Python packaging stimzx with python setup.py

# from repo root
cd glue/zx
python setup.py sdist
cd -
# output in glue/zx/dist/*

Python packaging stimzx with pip install -e

# from repo root
pip install -e glue/zx
# stimzx is now installed in current virtualenv as dev reference

Javascript packaging stimjs

Javascript packaging stimjs with emscripten

Install and activate enscriptem (emcc must be in your PATH). Example:

# [outside of repo]
git clone [email protected]:emscripten-core/emsdk.git
cd emsdk
./emsdk install latest
./emsdk activate latest
source emsdk_env.sh

Run the bash build script:

# [from repo root]
glue/javascript/build_wasm.sh

Outputs are the binary out/stim.js and the test runner out/all_stim_tests.html.
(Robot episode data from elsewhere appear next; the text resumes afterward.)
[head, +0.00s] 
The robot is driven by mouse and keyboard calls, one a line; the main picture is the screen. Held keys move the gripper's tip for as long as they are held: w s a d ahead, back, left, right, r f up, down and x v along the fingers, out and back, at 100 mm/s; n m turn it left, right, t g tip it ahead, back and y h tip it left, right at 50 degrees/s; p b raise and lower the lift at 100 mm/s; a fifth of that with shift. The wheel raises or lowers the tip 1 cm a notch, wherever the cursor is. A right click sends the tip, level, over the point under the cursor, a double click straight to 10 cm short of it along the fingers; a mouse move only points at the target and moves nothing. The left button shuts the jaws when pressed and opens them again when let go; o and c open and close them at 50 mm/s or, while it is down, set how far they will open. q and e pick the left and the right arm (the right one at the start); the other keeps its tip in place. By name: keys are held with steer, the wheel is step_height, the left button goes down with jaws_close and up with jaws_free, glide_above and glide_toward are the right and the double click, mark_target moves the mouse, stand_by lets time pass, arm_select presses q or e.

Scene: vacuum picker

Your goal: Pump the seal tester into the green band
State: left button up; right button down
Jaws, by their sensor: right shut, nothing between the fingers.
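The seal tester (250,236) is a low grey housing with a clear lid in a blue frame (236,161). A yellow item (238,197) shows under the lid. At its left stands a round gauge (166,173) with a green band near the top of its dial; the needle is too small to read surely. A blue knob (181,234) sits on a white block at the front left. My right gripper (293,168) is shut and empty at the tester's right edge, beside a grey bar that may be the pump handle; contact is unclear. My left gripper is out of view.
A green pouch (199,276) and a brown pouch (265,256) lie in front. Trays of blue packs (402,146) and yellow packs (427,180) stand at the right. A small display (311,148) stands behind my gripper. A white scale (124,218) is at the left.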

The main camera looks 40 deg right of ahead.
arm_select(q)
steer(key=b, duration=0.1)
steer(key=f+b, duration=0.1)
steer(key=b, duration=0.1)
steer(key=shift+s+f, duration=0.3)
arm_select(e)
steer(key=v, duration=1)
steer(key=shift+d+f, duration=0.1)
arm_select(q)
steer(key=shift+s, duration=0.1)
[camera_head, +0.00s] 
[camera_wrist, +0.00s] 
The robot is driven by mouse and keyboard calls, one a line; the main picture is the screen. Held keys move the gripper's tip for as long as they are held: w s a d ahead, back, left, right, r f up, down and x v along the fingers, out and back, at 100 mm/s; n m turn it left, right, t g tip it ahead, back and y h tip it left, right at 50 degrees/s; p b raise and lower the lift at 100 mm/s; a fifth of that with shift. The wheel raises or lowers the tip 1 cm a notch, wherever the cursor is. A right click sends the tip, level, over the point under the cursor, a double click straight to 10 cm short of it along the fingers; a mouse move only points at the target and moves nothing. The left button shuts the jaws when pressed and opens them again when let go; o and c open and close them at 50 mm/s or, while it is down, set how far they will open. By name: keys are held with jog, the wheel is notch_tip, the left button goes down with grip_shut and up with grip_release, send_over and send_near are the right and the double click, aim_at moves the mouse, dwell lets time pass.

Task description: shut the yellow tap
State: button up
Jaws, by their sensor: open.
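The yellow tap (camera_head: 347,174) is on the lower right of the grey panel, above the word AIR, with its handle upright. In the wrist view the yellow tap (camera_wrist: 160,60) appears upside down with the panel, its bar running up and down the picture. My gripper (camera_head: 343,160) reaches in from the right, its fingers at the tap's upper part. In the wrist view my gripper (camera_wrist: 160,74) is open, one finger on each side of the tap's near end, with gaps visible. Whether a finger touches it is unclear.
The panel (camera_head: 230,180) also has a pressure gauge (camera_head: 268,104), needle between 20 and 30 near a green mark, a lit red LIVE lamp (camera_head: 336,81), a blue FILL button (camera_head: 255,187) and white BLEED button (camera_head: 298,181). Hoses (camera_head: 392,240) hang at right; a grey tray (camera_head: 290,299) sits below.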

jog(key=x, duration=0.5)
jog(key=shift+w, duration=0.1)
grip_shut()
Run tests by opening in a browser and checking for an All tests passed. message in the browser console:

firefox out/all_stim_tests.html

Autoformating code

Autoformating code with clang-format

Run the following command from the repo root to auto-format all C++ code:

find src | grep "\.\(cc\|h\)$" | grep -Pv "crumble_data.cc|gate_data_3d_texture_data.cc" | xargs clang-format -i

Adding new C++ files

For the cmake build system, we maintain C++ file lists in the folder file_lists. When you add a new C++ file, they can be updated using dev/regen_file_lists.sh

Adding new CLI commands

A reference is maintained to document the CLI usage. This is generated using dev/regen_docs.sh which assumes the script is run from a virtualenv with a dev wheel of stim installed.